**Records to use**
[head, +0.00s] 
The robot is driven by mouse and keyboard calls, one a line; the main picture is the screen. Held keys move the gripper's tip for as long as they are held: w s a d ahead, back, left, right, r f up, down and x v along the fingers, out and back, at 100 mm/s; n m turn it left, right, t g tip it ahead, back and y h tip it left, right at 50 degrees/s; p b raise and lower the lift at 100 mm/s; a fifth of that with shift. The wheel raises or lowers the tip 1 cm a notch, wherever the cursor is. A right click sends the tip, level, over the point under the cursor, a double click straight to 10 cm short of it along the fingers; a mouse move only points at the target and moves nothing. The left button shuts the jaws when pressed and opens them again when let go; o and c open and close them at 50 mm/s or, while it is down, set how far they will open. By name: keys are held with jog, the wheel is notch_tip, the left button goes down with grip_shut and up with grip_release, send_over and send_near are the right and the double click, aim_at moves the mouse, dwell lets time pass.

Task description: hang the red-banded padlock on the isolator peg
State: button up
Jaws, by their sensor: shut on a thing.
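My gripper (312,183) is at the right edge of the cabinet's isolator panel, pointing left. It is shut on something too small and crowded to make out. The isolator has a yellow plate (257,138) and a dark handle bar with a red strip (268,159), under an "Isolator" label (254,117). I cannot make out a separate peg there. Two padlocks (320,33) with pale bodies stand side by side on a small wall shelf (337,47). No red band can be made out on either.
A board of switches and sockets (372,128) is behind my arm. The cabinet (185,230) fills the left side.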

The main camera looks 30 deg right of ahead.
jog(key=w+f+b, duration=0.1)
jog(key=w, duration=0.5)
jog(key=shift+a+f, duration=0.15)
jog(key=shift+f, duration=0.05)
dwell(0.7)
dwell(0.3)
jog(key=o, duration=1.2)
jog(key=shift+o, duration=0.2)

* * *

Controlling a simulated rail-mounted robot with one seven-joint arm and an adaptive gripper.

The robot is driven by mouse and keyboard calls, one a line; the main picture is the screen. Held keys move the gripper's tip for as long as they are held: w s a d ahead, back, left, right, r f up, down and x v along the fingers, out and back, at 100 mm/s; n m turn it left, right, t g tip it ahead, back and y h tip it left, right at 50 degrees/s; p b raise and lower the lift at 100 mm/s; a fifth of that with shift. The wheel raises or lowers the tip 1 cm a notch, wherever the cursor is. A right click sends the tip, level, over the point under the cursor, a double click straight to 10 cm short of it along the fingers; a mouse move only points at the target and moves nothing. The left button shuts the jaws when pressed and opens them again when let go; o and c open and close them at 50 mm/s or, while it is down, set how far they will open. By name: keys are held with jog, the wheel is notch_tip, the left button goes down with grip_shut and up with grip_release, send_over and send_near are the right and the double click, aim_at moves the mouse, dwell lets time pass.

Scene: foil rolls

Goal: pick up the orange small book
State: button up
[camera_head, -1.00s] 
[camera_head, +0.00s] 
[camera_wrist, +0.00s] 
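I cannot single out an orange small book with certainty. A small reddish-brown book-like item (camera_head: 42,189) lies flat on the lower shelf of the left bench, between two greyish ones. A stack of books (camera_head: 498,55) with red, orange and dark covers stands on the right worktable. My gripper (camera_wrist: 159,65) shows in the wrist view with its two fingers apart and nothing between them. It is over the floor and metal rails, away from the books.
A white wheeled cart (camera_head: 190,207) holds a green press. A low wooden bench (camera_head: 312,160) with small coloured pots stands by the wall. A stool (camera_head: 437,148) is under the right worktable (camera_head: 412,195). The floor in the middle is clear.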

--

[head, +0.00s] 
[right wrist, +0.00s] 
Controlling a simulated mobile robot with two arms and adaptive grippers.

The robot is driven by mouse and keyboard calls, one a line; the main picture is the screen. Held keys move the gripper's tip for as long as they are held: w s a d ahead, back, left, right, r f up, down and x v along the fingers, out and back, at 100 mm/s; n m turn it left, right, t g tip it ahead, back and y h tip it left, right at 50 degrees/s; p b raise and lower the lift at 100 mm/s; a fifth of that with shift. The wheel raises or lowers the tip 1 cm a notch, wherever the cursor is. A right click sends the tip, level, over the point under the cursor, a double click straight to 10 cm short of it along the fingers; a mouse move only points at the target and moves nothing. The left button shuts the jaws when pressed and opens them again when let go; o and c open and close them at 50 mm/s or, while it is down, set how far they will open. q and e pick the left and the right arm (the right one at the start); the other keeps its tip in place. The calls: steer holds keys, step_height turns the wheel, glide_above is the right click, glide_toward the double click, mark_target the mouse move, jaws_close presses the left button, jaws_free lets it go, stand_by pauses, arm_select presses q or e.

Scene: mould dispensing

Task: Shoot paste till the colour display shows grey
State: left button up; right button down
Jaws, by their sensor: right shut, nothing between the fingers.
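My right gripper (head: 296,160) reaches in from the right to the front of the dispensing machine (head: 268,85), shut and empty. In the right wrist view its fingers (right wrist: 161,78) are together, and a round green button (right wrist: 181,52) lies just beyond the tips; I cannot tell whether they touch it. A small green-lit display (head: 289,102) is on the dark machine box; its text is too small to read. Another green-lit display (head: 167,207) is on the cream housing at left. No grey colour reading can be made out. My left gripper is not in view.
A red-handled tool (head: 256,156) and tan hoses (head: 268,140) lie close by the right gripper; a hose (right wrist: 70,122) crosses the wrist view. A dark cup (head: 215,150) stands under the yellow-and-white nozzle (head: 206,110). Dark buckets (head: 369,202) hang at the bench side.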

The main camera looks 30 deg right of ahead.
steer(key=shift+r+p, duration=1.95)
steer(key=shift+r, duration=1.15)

**Direction**
Show all lines from the records above where the word "Task" occurs.

**Answer to this exercise**
Task description: hang the red-banded padlock on the isolator peg
Task: Shoot paste till the colour display shows grey

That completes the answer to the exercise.